It seems simple. Share a complete presentation to an eagerly awaiting audience. A polished story. Clean slides. A confident delivery from an expert clearly loving the chance to share their knowledge.
What you don’t see is everything that happens before that moment.
At WebExpo, we have spent a lot of time thinking about that gap. That is the space between a good idea and a great talk. And over time, we have built something that looks a bit like a rehearsal, a bit like a meetup, and a bit like a support group. Or even a “polishing session”, as it has been put to us.
We call them feedback sessions. For four weeks, almost every working day evening, our team sits down with speakers in small groups.
The reality: most talks aren’t ready (yet :/)
One thing becomes obvious very quickly when you run these sessions. Most talks aren’t finished. Ask any speaker; even when it is “finished”, there is “one more thing”.
We ask for a “release candidate”, but what we usually get is a late beta. A speaker warning the room, “I haven’t finished this middle section, so just pretend there is a brilliant graphic here”, is completely normal. And that is exactly why these sessions exist.
Feedback that actually moves the needle
The format is straightforward: we put speakers into small groups. We try to match them by similar topics, but schedules don’t always allow it. And honestly, we love it when they don’t. A mixed room comes with unexpected perks.
Because sometimes, the most valuable perspective comes from entirely outside your domain.
A deeply technical speaker might expect feedback from peers in their niche. Instead, they get a creative director pointing out something far more fundamental: the story isn’t landing.
And occasionally, the feedback could be described as “it is not blunt, it is direct”.
That kind of honesty only works because of the environment around it: peer-led, respectful, and built on trust. The speaker in question later described it as “the simplest and best feedback they had ever received”.
Some small details can change everything
A lot of what happens in these sessions isn’t dramatic. It is practical, repeatable improvements.
Something as simple as pacing. One trick we suggest: “Have a planned moment to have a glass of water. You are giving the audience time to think.”
It sounds trivial. But it is about control, timing, and giving your key message space to sink in.
Then there is structure. Sometimes a talk works better presented in reverse order. Sometimes the detour in the middle should be the opening.
These are small moves. But stacked up, they change everything.
It is not just coaching, it is collaboration
What makes these sessions work isn’t just the feedback. It is who it comes from and the intent and experience behind it.
Our speakers are of the highest calibre. Each one is an expert in their own right. And each one is there to improve. That creates something different from a solo rehearsal; it becomes a shared process.
Designers, developers, and business and product people looking at the same problem from different angles. You see assumptions challenged. You see ideas reframed.
As one speaker put it, “We need to test our ideas… as early as possible.” And that is exactly what these sessions are: a safe space to test ideas before they hit the stage.
And something awesome happens
What started as a way to improve presentation has turned into something else. Connection.
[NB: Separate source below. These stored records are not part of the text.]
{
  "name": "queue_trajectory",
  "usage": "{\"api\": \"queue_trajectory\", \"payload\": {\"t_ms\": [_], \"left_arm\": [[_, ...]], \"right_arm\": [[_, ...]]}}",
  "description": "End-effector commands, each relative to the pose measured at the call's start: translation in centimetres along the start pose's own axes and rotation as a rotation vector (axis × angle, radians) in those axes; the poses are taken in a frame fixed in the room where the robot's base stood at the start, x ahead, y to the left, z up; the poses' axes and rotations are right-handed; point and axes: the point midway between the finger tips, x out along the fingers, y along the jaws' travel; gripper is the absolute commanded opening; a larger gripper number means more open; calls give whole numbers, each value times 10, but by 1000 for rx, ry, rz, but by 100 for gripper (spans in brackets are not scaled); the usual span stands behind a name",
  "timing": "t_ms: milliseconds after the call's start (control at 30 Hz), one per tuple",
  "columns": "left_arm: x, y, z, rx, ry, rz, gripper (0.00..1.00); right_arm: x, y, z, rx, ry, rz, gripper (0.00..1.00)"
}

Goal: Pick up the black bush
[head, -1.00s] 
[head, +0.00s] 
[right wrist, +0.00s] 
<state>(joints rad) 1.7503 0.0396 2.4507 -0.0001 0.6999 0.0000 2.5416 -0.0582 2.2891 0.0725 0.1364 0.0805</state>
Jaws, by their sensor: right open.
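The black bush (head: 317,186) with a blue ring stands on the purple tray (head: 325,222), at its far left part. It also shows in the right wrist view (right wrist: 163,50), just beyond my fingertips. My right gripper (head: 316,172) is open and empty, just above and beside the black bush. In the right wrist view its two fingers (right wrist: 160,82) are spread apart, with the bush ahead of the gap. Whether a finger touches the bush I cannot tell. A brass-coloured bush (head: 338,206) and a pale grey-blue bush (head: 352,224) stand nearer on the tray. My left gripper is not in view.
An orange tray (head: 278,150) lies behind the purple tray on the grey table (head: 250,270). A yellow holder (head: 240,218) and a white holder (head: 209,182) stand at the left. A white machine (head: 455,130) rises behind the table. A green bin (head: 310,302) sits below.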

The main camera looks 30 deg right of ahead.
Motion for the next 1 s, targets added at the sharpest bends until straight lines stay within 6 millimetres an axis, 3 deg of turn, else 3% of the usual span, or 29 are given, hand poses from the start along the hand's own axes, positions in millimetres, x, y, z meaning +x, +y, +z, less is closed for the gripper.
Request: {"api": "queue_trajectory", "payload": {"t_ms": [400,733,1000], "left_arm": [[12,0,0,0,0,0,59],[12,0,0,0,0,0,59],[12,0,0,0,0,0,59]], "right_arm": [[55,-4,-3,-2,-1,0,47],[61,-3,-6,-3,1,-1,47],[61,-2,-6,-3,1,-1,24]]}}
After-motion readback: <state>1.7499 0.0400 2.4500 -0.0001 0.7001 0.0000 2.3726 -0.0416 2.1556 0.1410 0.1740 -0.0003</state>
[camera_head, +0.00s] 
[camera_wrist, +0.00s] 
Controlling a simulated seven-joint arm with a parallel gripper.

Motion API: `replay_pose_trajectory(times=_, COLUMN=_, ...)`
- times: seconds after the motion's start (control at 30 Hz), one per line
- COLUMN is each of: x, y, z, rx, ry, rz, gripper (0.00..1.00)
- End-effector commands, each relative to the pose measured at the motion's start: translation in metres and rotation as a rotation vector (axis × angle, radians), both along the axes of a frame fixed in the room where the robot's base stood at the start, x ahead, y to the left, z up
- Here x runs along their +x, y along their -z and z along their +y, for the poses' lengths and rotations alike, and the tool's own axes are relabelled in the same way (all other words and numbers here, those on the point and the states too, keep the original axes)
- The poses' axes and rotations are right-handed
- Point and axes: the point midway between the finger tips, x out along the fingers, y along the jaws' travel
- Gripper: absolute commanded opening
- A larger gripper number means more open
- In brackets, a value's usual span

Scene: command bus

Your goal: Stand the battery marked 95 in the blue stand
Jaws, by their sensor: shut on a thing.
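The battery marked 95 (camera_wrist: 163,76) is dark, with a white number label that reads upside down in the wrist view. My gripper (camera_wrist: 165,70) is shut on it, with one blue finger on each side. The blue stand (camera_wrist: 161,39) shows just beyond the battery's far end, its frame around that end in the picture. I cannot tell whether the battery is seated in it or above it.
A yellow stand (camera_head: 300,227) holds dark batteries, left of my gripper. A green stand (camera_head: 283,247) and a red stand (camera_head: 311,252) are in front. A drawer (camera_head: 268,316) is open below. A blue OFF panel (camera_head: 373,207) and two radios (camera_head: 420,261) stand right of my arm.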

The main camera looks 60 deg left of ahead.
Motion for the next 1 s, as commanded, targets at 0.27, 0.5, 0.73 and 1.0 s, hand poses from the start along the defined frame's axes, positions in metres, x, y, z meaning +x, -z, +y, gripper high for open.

Speakers meet each other before the conference even begins. They quickly realise they aren’t alone. Everyone feels similar doubts and stress, no matter how much experience they have. Sharing those nerves openly changes the dynamic.
By the time they meet in person in Prague, the awkward introductions are gone.
From rough ideas to something that shines
The most rewarding part isn’t the session itself. It is what happens after.
Watching a talk evolve from a rough draft into a story that is confident, clear, and impactful. Witnessing someone grab the mic, some for the first time, or perhaps for the biggest stage of their career, and deliver a presentation noticeably stronger than a few weeks earlier. That transformation is undeniable.
And it is built from moments like:
- unfinished slides
- honest self-critique
- direct, sometimes uncomfortable feedback
- and small, practical improvements applied consistently
It’s practice, feedback, and support.
This is what we mean by “we care about our speakers”
We don’t just see them as people delivering content. They are experts who trust us with their work in progress.
Caring means giving them more than just a stage. Whether it is their first talk or their fiftieth, there is always another angle to explore. Our job behind the scenes is to make sure they never have to figure it out alone.